Do this:
Only the lines from the one containing "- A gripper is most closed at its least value" through the one containing "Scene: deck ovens" are wanted. Give them again exactly, both ends included.

The data:
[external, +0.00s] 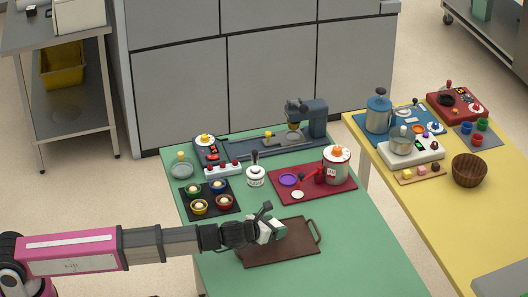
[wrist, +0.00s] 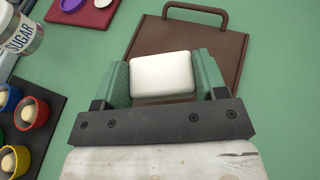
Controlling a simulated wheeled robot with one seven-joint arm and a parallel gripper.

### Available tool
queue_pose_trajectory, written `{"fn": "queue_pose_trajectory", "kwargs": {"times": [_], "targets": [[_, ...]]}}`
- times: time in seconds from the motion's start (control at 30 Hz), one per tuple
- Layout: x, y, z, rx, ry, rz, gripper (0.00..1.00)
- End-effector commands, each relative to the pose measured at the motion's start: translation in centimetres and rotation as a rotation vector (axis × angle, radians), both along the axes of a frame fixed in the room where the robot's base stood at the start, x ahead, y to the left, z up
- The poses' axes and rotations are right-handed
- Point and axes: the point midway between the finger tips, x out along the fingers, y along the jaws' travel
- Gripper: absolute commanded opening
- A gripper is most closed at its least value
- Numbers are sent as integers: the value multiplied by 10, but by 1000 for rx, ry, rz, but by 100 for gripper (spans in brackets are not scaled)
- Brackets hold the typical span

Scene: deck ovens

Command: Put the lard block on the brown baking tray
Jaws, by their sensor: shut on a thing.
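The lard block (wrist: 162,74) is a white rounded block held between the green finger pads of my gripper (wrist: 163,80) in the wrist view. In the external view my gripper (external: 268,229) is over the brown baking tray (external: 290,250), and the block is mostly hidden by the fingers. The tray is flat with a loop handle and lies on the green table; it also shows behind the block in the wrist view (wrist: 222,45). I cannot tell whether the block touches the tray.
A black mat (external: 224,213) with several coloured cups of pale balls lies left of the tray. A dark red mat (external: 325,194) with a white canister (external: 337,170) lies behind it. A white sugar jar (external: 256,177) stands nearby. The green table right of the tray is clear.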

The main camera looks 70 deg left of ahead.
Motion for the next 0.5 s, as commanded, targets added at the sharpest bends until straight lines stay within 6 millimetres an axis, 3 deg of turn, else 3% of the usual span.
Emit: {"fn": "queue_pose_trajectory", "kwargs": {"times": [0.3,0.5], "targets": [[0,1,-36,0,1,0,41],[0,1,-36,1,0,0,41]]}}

...

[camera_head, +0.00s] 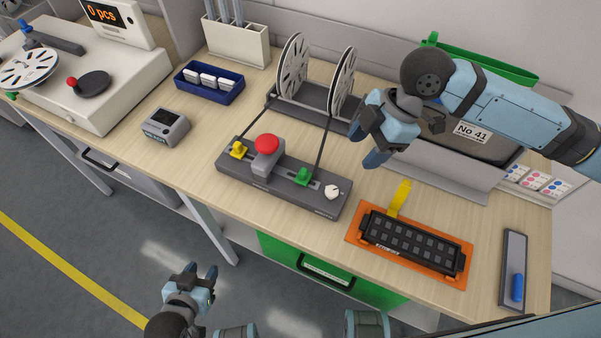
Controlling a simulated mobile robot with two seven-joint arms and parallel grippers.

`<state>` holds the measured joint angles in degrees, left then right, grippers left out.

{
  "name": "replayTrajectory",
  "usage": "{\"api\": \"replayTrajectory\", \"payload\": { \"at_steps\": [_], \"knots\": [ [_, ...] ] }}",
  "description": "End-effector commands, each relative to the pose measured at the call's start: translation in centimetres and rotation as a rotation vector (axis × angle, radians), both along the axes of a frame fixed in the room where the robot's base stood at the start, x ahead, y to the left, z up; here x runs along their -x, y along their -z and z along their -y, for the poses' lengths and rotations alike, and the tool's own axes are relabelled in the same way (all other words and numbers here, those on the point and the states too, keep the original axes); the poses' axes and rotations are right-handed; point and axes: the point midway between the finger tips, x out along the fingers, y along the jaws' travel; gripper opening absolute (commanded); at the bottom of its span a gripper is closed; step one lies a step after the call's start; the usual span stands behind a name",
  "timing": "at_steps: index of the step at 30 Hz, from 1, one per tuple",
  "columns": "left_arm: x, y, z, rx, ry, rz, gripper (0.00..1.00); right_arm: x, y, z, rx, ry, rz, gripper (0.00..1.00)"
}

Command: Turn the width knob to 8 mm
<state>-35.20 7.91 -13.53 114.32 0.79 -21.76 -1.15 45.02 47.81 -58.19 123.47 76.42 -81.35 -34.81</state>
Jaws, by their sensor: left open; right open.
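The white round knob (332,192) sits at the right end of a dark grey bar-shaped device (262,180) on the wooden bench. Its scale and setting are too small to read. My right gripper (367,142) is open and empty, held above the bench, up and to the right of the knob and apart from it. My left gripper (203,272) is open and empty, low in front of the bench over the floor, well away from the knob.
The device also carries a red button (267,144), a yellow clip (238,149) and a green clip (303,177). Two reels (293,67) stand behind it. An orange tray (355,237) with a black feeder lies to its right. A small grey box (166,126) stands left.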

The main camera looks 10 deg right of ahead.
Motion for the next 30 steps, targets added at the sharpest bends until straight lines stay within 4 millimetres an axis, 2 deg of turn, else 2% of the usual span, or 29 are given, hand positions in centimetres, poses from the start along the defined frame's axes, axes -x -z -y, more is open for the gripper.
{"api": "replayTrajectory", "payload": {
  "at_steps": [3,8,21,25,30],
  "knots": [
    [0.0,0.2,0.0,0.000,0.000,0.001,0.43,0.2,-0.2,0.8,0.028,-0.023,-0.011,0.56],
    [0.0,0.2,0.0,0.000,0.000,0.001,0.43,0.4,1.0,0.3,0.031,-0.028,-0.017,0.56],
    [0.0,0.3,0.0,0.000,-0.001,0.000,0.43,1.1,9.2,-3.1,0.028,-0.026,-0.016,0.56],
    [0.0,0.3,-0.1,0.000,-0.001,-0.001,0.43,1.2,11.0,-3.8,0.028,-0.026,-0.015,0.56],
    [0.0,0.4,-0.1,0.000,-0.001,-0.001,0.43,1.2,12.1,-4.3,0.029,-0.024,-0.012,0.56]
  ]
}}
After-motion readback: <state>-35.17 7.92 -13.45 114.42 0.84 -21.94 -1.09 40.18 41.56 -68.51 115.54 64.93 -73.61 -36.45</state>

* * *

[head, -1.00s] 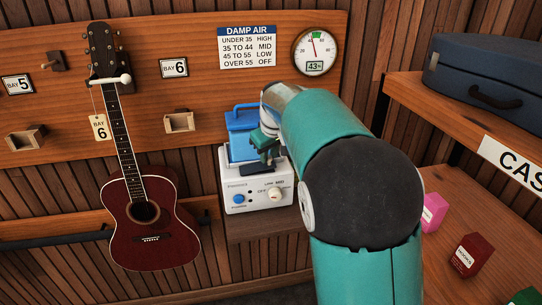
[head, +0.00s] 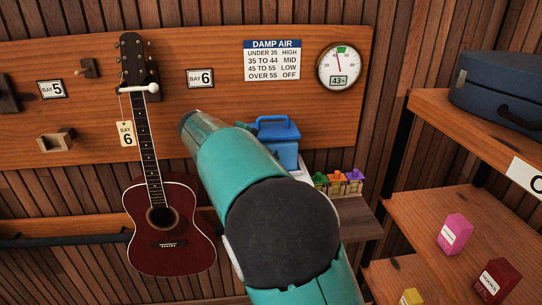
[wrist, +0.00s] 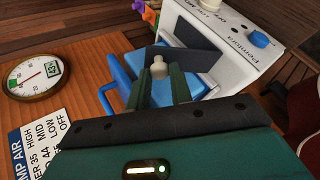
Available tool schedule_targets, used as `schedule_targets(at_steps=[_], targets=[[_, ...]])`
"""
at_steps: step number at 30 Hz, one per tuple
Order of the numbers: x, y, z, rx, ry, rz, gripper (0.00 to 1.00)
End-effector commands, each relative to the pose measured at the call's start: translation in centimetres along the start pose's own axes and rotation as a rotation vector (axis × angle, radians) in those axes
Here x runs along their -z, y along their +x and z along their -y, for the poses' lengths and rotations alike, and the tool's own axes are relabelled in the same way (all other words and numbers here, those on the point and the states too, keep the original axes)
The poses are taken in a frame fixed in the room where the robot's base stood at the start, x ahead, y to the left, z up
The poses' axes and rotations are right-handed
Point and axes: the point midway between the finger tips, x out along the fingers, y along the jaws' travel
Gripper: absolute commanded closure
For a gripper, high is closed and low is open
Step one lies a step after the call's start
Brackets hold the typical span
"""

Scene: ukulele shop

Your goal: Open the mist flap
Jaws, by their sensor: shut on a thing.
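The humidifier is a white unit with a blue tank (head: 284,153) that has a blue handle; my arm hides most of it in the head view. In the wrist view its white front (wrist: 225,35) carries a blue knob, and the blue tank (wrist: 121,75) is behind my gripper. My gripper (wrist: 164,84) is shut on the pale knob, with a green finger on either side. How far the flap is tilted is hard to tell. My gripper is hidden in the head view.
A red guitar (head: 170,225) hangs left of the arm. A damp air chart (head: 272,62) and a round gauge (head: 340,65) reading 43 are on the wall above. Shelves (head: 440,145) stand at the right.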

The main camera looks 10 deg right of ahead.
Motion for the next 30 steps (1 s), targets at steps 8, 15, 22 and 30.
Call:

Correct result:
- A gripper is most closed at its least value
- Numbers are sent as integers: the value multiplied by 10, but by 1000 for rx, ry, rz, but by 100 for gripper (spans in brackets are not scaled)
- Brackets hold the typical span

Scene: deck ovens

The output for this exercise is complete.